**EXERCISE REQUIREMENTS**. With all pictures omitted, return verbatim the lines from the beginning of the records below through the line containing "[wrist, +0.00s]".

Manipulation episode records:
• • • • •

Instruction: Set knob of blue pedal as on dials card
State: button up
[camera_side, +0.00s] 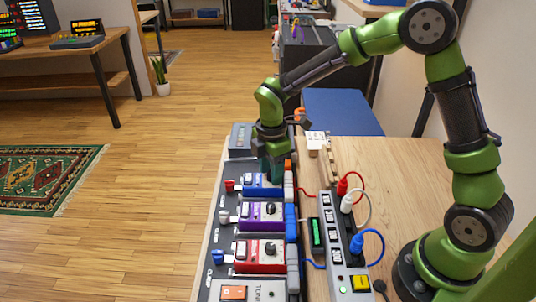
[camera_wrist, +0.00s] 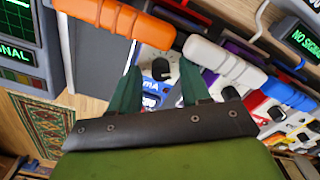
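The blue pedal (camera_side: 262,187) stands at the far end of the row on the dark board. My gripper (camera_side: 271,170) points down right over it in the side view and hides part of its top. In the wrist view the blue pedal (camera_wrist: 152,86) shows between my two green fingers. A dark knob (camera_wrist: 161,69) on a pale panel shows between the spread fingertips (camera_wrist: 162,75). The gripper looks open; I cannot tell whether a finger touches the knob. The dials card (camera_side: 316,139) is a small white card standing right of the pedal; its marks are too small to read.
A purple pedal (camera_side: 259,216) and a red pedal (camera_side: 259,257) stand nearer in the row. A power strip (camera_side: 334,240) with red, white and blue plugs lies to the right. An orange piece (camera_wrist: 119,18) and a white piece (camera_wrist: 224,62) lie close beyond my fingers.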

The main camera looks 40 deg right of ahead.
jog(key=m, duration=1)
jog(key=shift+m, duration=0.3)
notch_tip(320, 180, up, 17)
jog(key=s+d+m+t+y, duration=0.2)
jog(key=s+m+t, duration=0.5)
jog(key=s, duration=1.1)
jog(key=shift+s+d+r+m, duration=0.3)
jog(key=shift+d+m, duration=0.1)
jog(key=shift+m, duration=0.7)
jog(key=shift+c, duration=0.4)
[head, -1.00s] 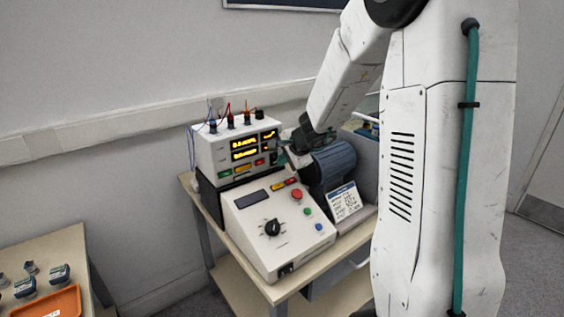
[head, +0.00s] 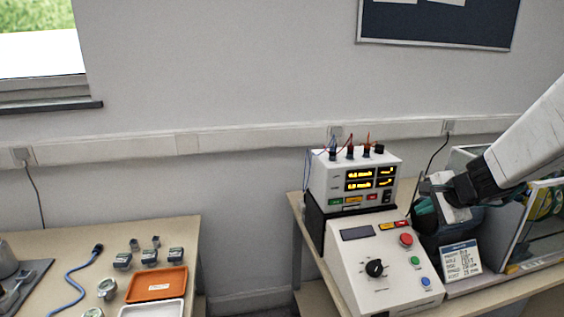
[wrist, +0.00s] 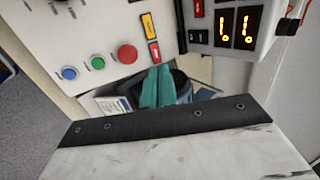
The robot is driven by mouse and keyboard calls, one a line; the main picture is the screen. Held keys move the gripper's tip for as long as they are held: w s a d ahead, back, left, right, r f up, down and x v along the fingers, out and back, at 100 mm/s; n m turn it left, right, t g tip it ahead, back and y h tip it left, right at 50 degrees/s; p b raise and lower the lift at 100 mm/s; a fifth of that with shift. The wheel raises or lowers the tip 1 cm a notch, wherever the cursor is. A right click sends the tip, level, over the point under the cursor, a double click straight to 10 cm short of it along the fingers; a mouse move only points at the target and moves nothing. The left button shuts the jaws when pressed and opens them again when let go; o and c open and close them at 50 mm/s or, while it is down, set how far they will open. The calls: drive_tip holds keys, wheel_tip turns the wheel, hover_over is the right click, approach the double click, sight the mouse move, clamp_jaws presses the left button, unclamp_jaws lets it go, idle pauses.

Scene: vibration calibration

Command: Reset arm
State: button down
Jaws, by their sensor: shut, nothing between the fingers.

• • • • •

**WRITTEN ANSWER**.
Instruction: Set knob of blue pedal as on dials card
State: button up
[camera_side, +0.00s] 
[camera_wrist, +0.00s] 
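The blue pedal (camera_side: 262,187) stands at the far end of the row on the dark board. My gripper (camera_side: 271,170) points down right over it in the side view and hides part of its top. In the wrist view the blue pedal (camera_wrist: 152,86) shows between my two green fingers. A dark knob (camera_wrist: 161,69) on a pale panel shows between the spread fingertips (camera_wrist: 162,75). The gripper looks open; I cannot tell whether a finger touches the knob. The dials card (camera_side: 316,139) is a small white card standing right of the pedal; its marks are too small to read.
A purple pedal (camera_side: 259,216) and a red pedal (camera_side: 259,257) stand nearer in the row. A power strip (camera_side: 334,240) with red, white and blue plugs lies to the right. An orange piece (camera_wrist: 119,18) and a white piece (camera_wrist: 224,62) lie close beyond my fingers.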

The main camera looks 40 deg right of ahead.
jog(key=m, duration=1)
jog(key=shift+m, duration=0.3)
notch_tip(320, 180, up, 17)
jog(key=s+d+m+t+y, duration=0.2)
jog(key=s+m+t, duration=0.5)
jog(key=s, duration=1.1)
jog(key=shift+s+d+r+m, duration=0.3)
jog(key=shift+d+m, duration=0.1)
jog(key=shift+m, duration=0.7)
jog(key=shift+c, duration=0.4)
[head, -1.00s] 
[head, +0.00s] 
[wrist, +0.00s] 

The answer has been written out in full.